*Task brief*. Please set down exactly the lines of the listing below from the line containing "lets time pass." through the line containing "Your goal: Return", both lines included, leaving out all other lines.
** BEGIN Extracted data **
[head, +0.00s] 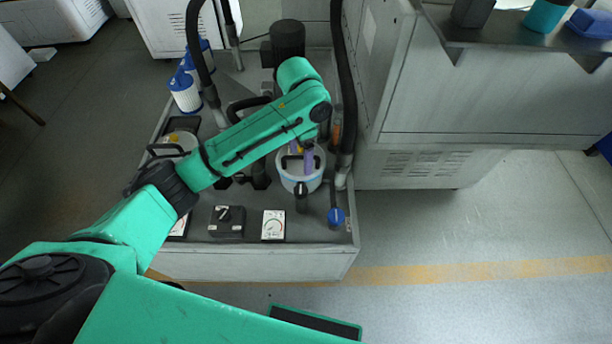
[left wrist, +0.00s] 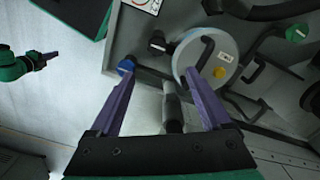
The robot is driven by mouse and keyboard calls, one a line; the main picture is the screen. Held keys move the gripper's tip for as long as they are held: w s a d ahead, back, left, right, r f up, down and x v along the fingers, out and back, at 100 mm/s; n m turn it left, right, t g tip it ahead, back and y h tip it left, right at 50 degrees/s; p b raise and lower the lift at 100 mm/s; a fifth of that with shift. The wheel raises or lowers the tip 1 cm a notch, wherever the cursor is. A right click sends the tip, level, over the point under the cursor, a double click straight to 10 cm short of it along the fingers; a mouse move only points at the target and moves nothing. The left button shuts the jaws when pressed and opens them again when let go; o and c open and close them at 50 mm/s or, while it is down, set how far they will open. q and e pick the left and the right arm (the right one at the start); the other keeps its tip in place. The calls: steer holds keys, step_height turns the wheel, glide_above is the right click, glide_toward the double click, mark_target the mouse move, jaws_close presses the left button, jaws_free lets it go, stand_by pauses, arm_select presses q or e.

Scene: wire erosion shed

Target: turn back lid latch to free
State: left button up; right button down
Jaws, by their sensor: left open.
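The round white housing (head: 288,180) with a bluish band stands on the grey unit. Its pale lid (left wrist: 190,58) has a black bar handle (left wrist: 206,50), a yellow cap (left wrist: 220,73) and a small label. A black-ended part (head: 302,190) juts from the housing's front edge; it also shows in the left wrist view (left wrist: 158,43). I cannot tell if it is the lid latch. My left gripper (head: 301,158) is open above the housing. In the left wrist view its purple fingers (left wrist: 160,74) hold nothing. My right gripper (left wrist: 47,58) shows small at the left; its opening is unclear.
A blue knob (head: 336,216) is right of the housing, with a thick dark hose (head: 346,100) behind. A black switch box (head: 227,222) and a white dial (head: 273,225) sit in front. A grey cabinet (head: 450,100) stands at right.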

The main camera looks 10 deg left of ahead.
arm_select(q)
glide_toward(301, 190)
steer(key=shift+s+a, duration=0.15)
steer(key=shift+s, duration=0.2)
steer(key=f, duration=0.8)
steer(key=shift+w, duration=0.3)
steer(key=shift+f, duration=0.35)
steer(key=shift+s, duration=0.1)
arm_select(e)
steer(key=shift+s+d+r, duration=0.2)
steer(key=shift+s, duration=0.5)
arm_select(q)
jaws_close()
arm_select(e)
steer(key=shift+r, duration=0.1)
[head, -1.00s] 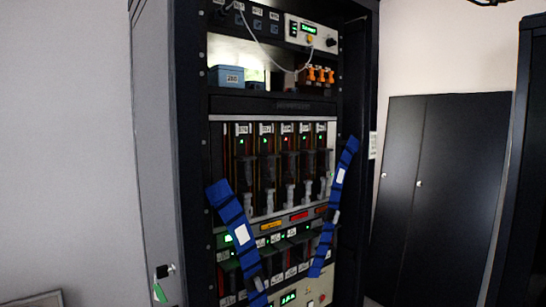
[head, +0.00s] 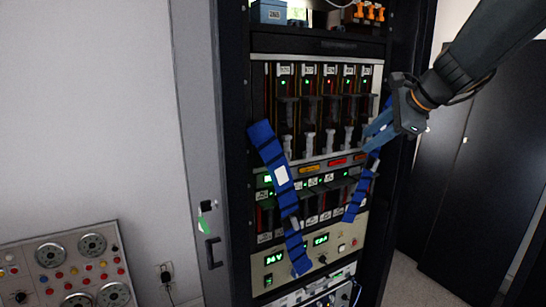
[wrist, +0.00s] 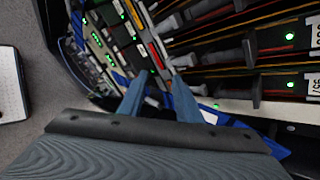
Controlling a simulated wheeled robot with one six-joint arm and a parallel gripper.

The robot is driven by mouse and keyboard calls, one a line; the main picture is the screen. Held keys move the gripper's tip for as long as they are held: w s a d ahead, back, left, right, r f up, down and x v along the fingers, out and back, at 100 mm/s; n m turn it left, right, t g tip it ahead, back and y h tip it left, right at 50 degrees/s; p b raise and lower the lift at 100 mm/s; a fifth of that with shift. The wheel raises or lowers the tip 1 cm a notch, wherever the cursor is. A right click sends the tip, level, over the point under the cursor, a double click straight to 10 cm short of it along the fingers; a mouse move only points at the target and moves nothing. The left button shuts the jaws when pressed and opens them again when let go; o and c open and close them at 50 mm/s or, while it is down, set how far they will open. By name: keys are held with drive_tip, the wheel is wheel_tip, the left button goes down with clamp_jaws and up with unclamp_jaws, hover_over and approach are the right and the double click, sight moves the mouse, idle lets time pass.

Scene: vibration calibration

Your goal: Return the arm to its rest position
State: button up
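My arm (head: 480,55) reaches in from the upper right of the head view. My gripper (head: 372,134) is in front of the right side of the equipment rack (head: 230,150), near the top of the right blue strap (head: 361,190). In the wrist view, the fingers of my gripper (wrist: 157,98) stand apart with nothing visible held between them, and the rack's card slots and a blue strap lie beyond. Whether a finger touches the strap, I cannot tell. No marked rest position shows.
A left blue strap (head: 280,175) hangs across the rack front. A gauge panel (head: 75,265) stands at lower left, and a dark cabinet (head: 480,170) at right. Some floor (head: 405,280) shows between rack and cabinet.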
** END Extracted data **
*Solution for this problem*.
The robot is driven by mouse and keyboard calls, one a line; the main picture is the screen. Held keys move the gripper's tip for as long as they are held: w s a d ahead, back, left, right, r f up, down and x v along the fingers, out and back, at 100 mm/s; n m turn it left, right, t g tip it ahead, back and y h tip it left, right at 50 degrees/s; p b raise and lower the lift at 100 mm/s; a fifth of that with shift. The wheel raises or lowers the tip 1 cm a notch, wherever the cursor is. A right click sends the tip, level, over the point under the cursor, a double click straight to 10 cm short of it along the fingers; a mouse move only points at the target and moves nothing. The left button shuts the jaws when pressed and opens them again when let go; o and c open and close them at 50 mm/s or, while it is down, set how far they will open. By name: keys are held with drive_tip, the wheel is wheel_tip, the left button goes down with clamp_jaws and up with unclamp_jaws, hover_over and approach are the right and the double click, sight moves the mouse, idle lets time pass.

Scene: vibration calibration

Your goal: Return the arm to its rest position

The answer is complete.